The Miami Heat hold an impressive 40-16 record this season and stand at second place in a competitive Eastern Conference, but the narrative around this championship-hopeful team is utter panic with the postseason around the corner.
Just 3-3 since April began and 13-9 since the All-Star break, the Miami Heat team is once again searching for its identity.
The largest problem that has doomed the Heat in the second half of the season has been general inconsistency between games, something we hadn't been seeing previously.
Although the Heat have run into some stiff competition in the second half—like the Los Angeles Lakers, Memphis Grizzlies and Boston Celtics—none of the remaining regular-season games should be taken as an indication that this team will struggle in the playoffs.
This is the same team that almost everyone pegged as the preseason NBA title favorite. This is the same team that we saw advance to the championship last season.
So, why is the opinion of what this team is capable of doing changing so rapidly?
This is still the team to beat for the 2012 NBA title.
But given the team's recent struggles, why should that still be the case?

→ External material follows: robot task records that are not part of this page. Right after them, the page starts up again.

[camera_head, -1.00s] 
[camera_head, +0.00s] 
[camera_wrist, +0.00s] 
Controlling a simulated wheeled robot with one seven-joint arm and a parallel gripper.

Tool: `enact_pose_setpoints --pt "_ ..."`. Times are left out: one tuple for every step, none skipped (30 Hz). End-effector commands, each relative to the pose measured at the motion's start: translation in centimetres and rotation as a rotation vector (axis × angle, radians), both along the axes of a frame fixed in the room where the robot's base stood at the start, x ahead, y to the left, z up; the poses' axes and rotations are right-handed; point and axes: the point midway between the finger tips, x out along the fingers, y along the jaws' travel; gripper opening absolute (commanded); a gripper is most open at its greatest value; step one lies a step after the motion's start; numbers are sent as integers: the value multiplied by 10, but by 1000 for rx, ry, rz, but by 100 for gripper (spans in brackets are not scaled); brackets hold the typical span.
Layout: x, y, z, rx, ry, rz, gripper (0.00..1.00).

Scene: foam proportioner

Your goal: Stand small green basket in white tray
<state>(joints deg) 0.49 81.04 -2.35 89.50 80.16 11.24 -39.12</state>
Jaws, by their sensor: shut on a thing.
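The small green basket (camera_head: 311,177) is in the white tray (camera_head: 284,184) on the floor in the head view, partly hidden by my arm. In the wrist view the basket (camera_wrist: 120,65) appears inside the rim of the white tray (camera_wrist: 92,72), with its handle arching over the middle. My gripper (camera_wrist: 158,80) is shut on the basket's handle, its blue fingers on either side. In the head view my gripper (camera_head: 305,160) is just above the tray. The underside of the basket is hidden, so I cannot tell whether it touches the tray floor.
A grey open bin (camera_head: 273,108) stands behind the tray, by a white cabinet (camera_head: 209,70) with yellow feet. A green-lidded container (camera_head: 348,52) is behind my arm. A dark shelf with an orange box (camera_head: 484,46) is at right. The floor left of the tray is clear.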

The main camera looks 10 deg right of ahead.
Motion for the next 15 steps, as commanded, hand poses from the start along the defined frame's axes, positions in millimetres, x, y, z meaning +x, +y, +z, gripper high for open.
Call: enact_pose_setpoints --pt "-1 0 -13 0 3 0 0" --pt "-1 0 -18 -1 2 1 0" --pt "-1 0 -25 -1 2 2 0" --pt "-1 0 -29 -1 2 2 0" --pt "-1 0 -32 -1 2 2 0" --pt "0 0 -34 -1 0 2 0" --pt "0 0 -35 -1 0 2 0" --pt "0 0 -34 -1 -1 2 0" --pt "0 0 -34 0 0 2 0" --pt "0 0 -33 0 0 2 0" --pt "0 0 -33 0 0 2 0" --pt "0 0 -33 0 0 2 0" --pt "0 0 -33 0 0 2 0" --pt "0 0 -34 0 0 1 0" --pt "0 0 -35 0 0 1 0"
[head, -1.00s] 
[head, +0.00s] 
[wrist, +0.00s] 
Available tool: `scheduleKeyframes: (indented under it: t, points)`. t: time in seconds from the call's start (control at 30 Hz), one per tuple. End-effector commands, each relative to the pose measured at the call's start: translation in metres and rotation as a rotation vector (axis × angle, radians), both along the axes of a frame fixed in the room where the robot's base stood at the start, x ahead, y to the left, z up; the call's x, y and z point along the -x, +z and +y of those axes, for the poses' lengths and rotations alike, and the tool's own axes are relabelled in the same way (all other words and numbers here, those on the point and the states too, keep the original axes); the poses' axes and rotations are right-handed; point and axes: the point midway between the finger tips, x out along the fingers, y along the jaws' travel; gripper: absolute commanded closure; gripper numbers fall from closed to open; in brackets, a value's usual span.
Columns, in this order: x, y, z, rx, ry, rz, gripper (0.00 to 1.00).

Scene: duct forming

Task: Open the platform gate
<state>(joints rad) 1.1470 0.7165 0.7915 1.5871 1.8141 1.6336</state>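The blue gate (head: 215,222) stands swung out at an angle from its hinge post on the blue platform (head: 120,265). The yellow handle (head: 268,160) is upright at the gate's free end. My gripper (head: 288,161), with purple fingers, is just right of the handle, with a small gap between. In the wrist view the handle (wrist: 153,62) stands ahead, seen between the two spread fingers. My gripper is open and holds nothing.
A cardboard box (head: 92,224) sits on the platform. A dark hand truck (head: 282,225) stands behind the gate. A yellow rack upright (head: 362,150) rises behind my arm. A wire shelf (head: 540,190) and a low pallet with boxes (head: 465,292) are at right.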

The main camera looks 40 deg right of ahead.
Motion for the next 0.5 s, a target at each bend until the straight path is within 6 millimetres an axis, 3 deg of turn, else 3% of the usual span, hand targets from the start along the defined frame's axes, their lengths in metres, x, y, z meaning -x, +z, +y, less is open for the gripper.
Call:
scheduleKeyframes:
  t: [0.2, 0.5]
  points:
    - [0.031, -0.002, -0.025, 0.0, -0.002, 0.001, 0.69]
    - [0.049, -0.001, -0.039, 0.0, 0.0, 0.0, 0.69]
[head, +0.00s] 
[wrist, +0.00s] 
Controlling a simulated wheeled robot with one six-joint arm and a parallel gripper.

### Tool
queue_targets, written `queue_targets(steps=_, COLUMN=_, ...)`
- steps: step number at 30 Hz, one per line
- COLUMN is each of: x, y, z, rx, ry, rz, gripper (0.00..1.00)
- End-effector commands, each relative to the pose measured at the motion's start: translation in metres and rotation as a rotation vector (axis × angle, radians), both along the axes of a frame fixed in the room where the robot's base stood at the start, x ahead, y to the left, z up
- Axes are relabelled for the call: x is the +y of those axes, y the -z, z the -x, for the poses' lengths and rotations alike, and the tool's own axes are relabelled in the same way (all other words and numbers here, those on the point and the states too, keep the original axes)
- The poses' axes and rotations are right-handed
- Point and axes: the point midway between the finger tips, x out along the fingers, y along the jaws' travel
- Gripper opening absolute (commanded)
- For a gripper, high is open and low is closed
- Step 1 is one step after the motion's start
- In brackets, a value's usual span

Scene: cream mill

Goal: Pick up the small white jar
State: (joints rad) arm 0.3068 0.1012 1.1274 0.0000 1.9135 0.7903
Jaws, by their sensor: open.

If we sat here and made snap judgements about teams based on isolated segments of play, we all would have thrown out the notion that the Boston Celtics could compete for a championship.
Most everyone also probably would have guessed that the San Antonio Spurs were too old to hack it this season, and we would have believed that the Portland Trail Blazers were primed for a deep postseason push.
Did any of those things happen?
I get it. We all analyze results as they occur, but did anyone project the Dallas Mavericks to win it all in 2011?
How many fans were slamming the Los Angeles Lakers when the team traded Lamar Odom for virtually nothing in return?
What's the point? Let's slow down on the belief that Miami is a club in trouble.
When Dwyane Wade and LeBron James are playing their best basketball, this is a team that is incredibly difficult to keep up with for a full 48 minutes.
Despite all of the hoopla surrounding the Heat currently, Miami is tied for fourth in defensive efficiency and third in offensive efficiency (via ESPN's John Hollinger).
As we've seen with veteran teams previously, these guys have a tendency to "turn it on" when the playoffs roll around, and that's exactly what we're likely to see from Miami.
What has to go right for the Heat to march toward the title?
One of the biggest differences between the Miami club we saw earlier this season and its current version has been Chris Bosh.
Bosh turned in a healthy first half of the season with averages of 18.4 points and 8.3 rebounds per game, but his averages have tailed off in the second half of the year to just 17.0 points and 6.6 rebounds.
It doesn't seem like a huge drop-off in production, but it is.
Bosh has registered just one double-digit-rebound game since the All-Star break, and he's failed to make his presence felt with his jump shot like he did earlier this season.
Bosh's jumper was spacing the floor effectively for the Heat, allowing James and Wade to effectively drive into the paint because Bosh was drawing his man out to the perimeter.
We haven't seen that from Bosh of late. He's struggled with his shot, and it's been a huge reason as to why the team has struggled to reach expectations.
There is one key thing to remember about the road to the title for the Miami Heat: This is a team that is incredibly difficult to beat in a seven-game series.
This is a team waiting to flip the switch, and nobody should believe that the electricity has gone out in South Beach.